EXERCISE BRIEF: Nothing but the lines from the one with "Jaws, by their" to the final line should be returned, each exactly as it appears.

════════════════

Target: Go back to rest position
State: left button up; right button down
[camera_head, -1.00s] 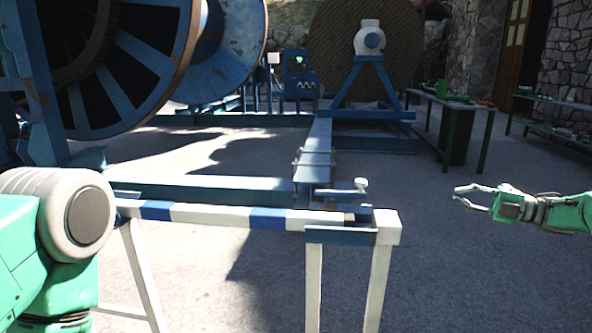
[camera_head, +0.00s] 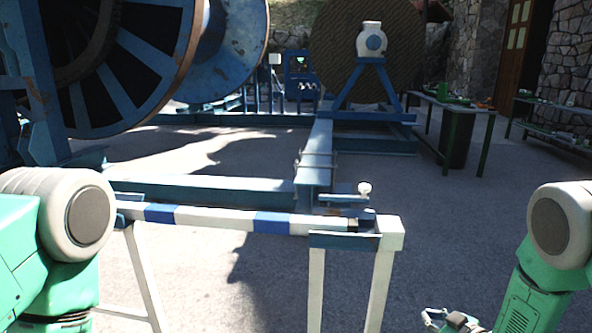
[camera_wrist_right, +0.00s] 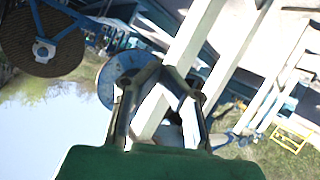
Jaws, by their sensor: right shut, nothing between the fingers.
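My right gripper (camera_head: 440,318) is low at the bottom edge of the head view, partly cut off, to the right of the striped barrier's legs. Its green right arm with a pale round joint comes in at the right edge. In the right wrist view, the right gripper's dark fingers (camera_wrist_right: 168,72) come together at the tips with nothing held. My left arm's green link and pale round joint fill the left edge of the head view. The left gripper is out of view.
A blue-and-white barrier (camera_head: 225,220) on white legs stands in front, with a blue beam (camera_head: 200,190) behind. Large cable reels (camera_head: 235,50) stand at the back left. A brown reel (camera_head: 335,60) is farther back. A table (camera_head: 455,104) is at the right. Open floor lies between.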

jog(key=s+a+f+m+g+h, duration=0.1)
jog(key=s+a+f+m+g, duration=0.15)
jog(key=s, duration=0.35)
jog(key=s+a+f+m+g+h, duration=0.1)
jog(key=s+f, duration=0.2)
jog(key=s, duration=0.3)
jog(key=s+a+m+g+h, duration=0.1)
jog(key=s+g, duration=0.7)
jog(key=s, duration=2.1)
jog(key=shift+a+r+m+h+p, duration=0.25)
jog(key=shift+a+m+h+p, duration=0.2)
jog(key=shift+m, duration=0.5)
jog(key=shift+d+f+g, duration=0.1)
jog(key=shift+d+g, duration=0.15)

════════════════

RESULT:
Jaws, by their sensor: right shut, nothing between the fingers.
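My right gripper (camera_head: 440,318) is low at the bottom edge of the head view, partly cut off, to the right of the striped barrier's legs. Its green right arm with a pale round joint comes in at the right edge. In the right wrist view, the right gripper's dark fingers (camera_wrist_right: 168,72) come together at the tips with nothing held. My left arm's green link and pale round joint fill the left edge of the head view. The left gripper is out of view.
A blue-and-white barrier (camera_head: 225,220) on white legs stands in front, with a blue beam (camera_head: 200,190) behind. Large cable reels (camera_head: 235,50) stand at the back left. A brown reel (camera_head: 335,60) is farther back. A table (camera_head: 455,104) is at the right. Open floor lies between.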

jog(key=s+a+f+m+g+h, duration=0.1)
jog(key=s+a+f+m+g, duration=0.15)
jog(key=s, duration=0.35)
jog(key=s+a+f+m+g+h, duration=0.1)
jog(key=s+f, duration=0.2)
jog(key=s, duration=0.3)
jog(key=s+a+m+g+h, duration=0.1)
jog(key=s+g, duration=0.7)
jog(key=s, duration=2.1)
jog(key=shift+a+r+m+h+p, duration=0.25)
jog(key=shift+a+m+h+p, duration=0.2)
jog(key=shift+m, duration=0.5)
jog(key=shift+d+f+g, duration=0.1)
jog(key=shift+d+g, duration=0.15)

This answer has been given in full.